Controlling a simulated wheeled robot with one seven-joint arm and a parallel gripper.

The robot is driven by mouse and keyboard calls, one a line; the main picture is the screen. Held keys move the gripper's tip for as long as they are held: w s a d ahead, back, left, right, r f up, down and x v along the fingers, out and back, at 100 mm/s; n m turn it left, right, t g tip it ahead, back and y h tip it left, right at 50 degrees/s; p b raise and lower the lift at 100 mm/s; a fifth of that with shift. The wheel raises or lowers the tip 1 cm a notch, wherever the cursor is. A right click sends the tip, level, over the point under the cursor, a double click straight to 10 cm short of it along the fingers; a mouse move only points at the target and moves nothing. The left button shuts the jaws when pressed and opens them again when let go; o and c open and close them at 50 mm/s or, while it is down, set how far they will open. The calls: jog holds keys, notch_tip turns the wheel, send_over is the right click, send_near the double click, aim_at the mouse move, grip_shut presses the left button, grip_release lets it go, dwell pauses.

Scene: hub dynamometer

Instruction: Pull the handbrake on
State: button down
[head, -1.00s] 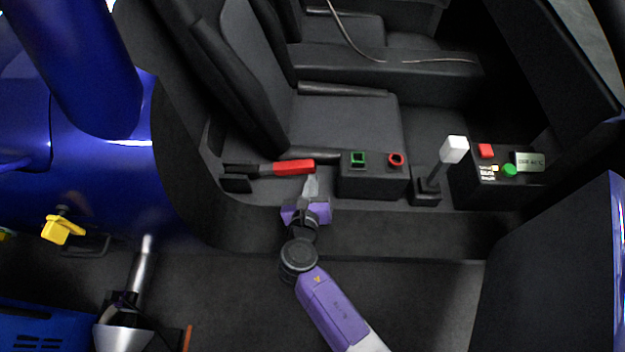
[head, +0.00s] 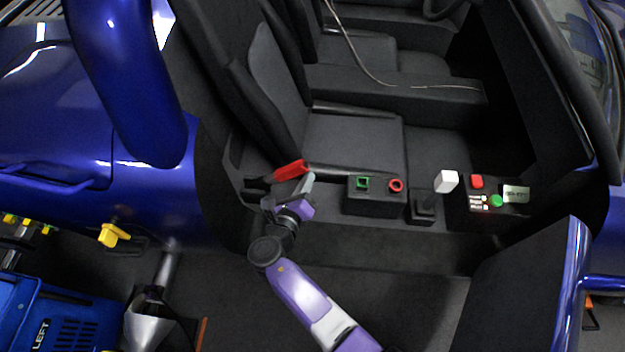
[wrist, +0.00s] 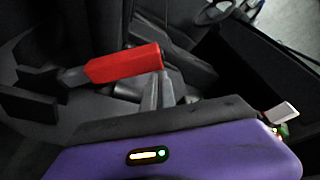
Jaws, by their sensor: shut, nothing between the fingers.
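The handbrake lever has a red grip (head: 291,170) and a dark shaft, and sits beside the seat in the head view. It is tilted, with its red end raised up to the right. In the wrist view the red grip (wrist: 124,64) lies just beyond my fingertips. My gripper (head: 309,179) is shut and empty, with its grey fingers beside the free end of the red grip. In the wrist view the fingers (wrist: 157,88) are close below that end. I cannot tell whether they touch it.
Right of the lever stand a black box with a green square and red ring (head: 376,194), a white-topped gear lever (head: 446,182) and a panel with red and green buttons (head: 492,196). The seat (head: 352,140) is behind. A yellow handle (head: 113,235) is at left.

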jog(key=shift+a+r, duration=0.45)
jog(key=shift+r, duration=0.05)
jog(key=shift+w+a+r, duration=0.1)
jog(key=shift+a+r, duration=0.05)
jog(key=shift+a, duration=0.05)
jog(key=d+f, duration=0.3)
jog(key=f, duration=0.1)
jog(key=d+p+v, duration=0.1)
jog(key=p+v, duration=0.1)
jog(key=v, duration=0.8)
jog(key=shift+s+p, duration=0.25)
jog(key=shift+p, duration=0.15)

++++

▸ TASK INSTRUCTIONS
Skip every picture and transcribe the data above exactly.

▸ ANSWER IN FULL
Controlling a simulated wheeled robot with one seven-joint arm and a parallel gripper.

The robot is driven by mouse and keyboard calls, one a line; the main picture is the screen. Held keys move the gripper's tip for as long as they are held: w s a d ahead, back, left, right, r f up, down and x v along the fingers, out and back, at 100 mm/s; n m turn it left, right, t g tip it ahead, back and y h tip it left, right at 50 degrees/s; p b raise and lower the lift at 100 mm/s; a fifth of that with shift. The wheel raises or lowers the tip 1 cm a notch, wherever the cursor is. A right click sends the tip, level, over the point under the cursor, a double click straight to 10 cm short of it along the fingers; a mouse move only points at the target and moves nothing. The left button shuts the jaws when pressed and opens them again when let go; o and c open and close them at 50 mm/s or, while it is down, set how far they will open. The calls: jog holds keys, notch_tip turns the wheel, send_over is the right click, send_near the double click, aim_at the mouse move, grip_shut presses the left button, grip_release lets it go, dwell pauses.

Scene: hub dynamometer

Instruction: Pull the handbrake on
State: button down
[head, -1.00s] 
[head, +0.00s] 
[wrist, +0.00s] 
Jaws, by their sensor: shut, nothing between the fingers.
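The handbrake lever has a red grip (head: 291,170) and a dark shaft, and sits beside the seat in the head view. It is tilted, with its red end raised up to the right. In the wrist view the red grip (wrist: 124,64) lies just beyond my fingertips. My gripper (head: 309,179) is shut and empty, with its grey fingers beside the free end of the red grip. In the wrist view the fingers (wrist: 157,88) are close below that end. I cannot tell whether they touch it.
Right of the lever stand a black box with a green square and red ring (head: 376,194), a white-topped gear lever (head: 446,182) and a panel with red and green buttons (head: 492,196). The seat (head: 352,140) is behind. A yellow handle (head: 113,235) is at left.

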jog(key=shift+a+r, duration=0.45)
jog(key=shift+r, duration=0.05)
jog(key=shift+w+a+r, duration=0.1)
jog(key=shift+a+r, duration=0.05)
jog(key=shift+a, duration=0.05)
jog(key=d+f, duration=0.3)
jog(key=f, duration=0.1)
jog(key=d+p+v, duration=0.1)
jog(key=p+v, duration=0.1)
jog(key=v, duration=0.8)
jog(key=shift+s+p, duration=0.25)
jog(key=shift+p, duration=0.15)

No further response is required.